It Seems To Have Depended Principally On The Risks Of The
Voyage.
In another oration of Demosthenes we discover glimpses of what by many has
been deemed maritime insurance, or rather of the fraud at present called
barratry, which is practised to defraud the insurer:
But, as Park in his
learned Treatise on Marine Insurance has satisfactorily proved, the
ancients were certainly ignorant of maritime insurance; though there can be
no doubt frauds similar to those practised at present were practised.

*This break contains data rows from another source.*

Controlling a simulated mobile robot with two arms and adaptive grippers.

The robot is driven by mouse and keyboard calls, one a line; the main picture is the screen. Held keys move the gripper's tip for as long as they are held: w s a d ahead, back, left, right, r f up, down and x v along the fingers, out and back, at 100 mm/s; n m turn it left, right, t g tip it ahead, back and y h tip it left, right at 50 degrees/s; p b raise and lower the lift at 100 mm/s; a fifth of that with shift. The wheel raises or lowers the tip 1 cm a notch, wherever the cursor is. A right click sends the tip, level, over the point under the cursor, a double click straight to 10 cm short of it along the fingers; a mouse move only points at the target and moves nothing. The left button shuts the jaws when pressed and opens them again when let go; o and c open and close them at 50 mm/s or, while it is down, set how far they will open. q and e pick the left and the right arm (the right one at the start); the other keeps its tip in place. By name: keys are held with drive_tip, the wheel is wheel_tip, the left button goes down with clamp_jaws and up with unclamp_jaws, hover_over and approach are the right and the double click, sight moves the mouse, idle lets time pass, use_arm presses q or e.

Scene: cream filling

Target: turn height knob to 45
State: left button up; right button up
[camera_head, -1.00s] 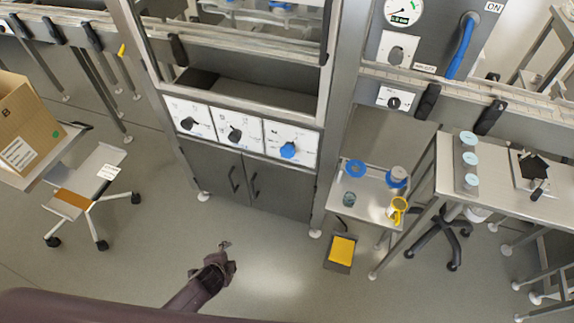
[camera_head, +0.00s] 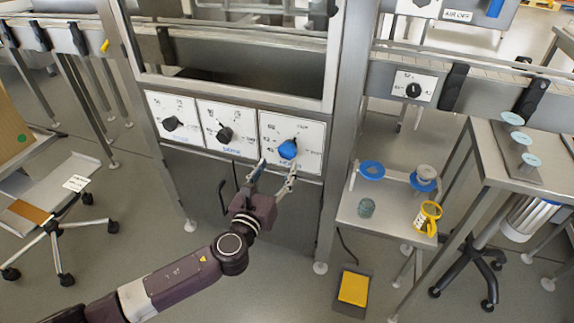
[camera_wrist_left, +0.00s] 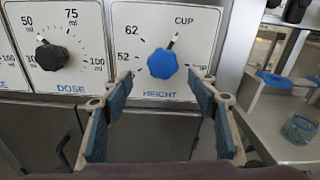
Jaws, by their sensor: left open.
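The blue height knob (camera_head: 288,149) sits on the rightmost white dial panel of the machine. In the left wrist view the blue knob (camera_wrist_left: 162,63) is above the word HEIGHT, and its pointer is turned up and slightly right, near the CUP mark. The 62 and 52 marks are to its left; I cannot clearly read 45. My left gripper (camera_head: 277,172) is open and empty, just below and in front of the knob. In the wrist view its two fingers (camera_wrist_left: 160,88) are spread to either side, apart from the knob. My right gripper is not in view.
The black dose knob (camera_wrist_left: 52,56) is on the panel to the left, with another black knob (camera_head: 171,123) beyond it. A steel side table (camera_head: 384,213) with a yellow cup (camera_head: 427,217) stands at the right. A yellow pedal (camera_head: 353,288) lies on the floor.

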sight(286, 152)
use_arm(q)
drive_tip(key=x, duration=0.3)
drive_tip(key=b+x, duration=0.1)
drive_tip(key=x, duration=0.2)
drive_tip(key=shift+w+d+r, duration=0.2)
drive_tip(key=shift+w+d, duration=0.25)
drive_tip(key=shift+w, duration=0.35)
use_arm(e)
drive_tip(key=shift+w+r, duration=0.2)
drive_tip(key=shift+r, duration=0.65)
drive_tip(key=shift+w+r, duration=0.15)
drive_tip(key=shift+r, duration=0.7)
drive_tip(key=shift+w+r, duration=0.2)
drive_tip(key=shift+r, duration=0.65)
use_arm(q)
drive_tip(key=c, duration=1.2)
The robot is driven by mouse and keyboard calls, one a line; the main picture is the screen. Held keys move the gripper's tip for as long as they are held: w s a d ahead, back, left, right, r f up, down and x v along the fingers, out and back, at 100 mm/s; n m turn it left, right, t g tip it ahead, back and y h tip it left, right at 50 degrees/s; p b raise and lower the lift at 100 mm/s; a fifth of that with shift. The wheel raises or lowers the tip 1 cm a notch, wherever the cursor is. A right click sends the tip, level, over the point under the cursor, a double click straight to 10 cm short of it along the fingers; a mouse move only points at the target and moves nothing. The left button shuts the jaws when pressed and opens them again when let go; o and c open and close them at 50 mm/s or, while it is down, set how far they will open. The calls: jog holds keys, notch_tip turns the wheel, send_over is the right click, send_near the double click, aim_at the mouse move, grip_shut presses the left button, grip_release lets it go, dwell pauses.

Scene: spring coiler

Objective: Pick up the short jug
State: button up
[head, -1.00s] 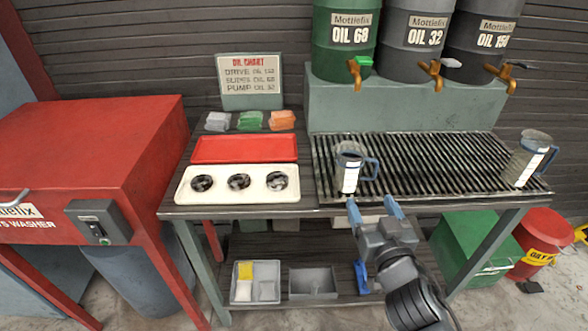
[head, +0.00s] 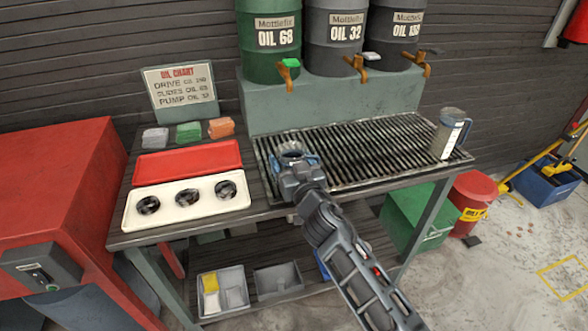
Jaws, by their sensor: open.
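The short jug (head: 292,151) stands at the left front of the grated drip tray (head: 365,148). Only its rim and dark inside show; my gripper and wrist hide its body and handle. My gripper (head: 295,160) is open, with its blue fingers at the jug's near side and apparently on either side of it. I cannot tell whether they touch it. A taller grey jug (head: 448,136) with a white label strip stands upright at the right end of the tray.
Oil drums (head: 332,38) with taps stand on a raised block behind the tray. Left of it are a red tray (head: 188,160), a cream tray (head: 165,213) with three dark round pieces, and several cloth stacks. A red parts washer (head: 60,180) stands at far left.

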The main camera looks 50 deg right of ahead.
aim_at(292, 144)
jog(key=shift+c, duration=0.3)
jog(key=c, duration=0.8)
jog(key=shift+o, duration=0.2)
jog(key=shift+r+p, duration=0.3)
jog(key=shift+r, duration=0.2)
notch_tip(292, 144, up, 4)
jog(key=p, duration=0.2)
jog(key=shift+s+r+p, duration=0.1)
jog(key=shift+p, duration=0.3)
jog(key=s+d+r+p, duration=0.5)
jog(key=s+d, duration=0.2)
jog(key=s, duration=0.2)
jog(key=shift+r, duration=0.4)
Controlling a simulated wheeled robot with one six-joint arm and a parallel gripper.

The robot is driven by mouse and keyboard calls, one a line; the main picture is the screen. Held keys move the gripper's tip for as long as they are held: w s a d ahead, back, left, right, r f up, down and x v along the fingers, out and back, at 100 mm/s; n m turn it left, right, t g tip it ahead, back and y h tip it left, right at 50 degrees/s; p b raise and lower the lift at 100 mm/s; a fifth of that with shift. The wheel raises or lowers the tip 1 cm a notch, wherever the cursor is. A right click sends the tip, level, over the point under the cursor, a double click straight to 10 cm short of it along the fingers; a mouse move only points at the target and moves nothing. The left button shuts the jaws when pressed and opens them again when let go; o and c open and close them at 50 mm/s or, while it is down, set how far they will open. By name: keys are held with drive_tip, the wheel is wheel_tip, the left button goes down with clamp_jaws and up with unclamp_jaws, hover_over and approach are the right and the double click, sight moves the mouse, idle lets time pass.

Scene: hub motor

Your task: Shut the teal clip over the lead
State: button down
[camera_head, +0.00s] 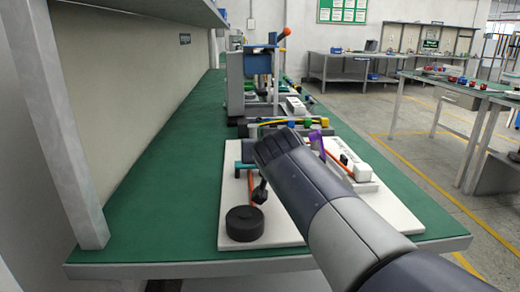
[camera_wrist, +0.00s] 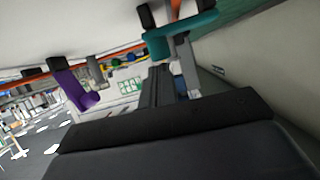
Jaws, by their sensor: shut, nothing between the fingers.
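The teal clip (camera_wrist: 182,28) is at the top centre of the wrist view, beside an orange lead (camera_wrist: 176,8). Whether its flap lies over the lead cannot be told. In the head view a small part of the teal clip (camera_head: 247,152) shows left of my arm, near the orange lead (camera_head: 251,186) on the white board (camera_head: 232,220). My gripper (camera_wrist: 172,72) is shut and empty, with its fingers close to the teal clip in the wrist view. Contact is unclear. In the head view my arm hides much of this area.
A purple clip (camera_head: 317,143) stands right of my arm; it also shows in the wrist view (camera_wrist: 72,88). A black round part (camera_head: 245,222) sits at the board's front left. Equipment (camera_head: 262,75) stands farther back. The green bench (camera_head: 160,190) is clear on the left.

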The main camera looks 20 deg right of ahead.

According to Demosthenes, masters of vessels were in the habit of borrowing
considerable sums, which they professed to invest in a cargo of value, but
instead of such a cargo, they took on board sand and stones, and when out
at sea, sunk the vessel. As the money was lent on the security either of
the cargo or ship, or both, of course the creditors were defrauded: but it
does not appear how they could, without detection, substitute sand or
stones for the cargo.
The Athenians passed a number of laws respecting commerce, mostly of a
prohibitory nature. Money could not be advanced or lent on any vessel, or
the cargo of any vessel, that did not return to Athens, and discharge its
cargo there. The exportation of various articles, which were deemed of the
first necessity, was expressly forbidden: such as timber for building, fir,
cypress, plane, and other trees, which grew in the neighbourhood of the
city; the rosin collected on Mount Parnes, the wax of Mount Hymettus - which
two articles, incorporated together, or perhaps singly, were used for
daubing over, or caulking their ships.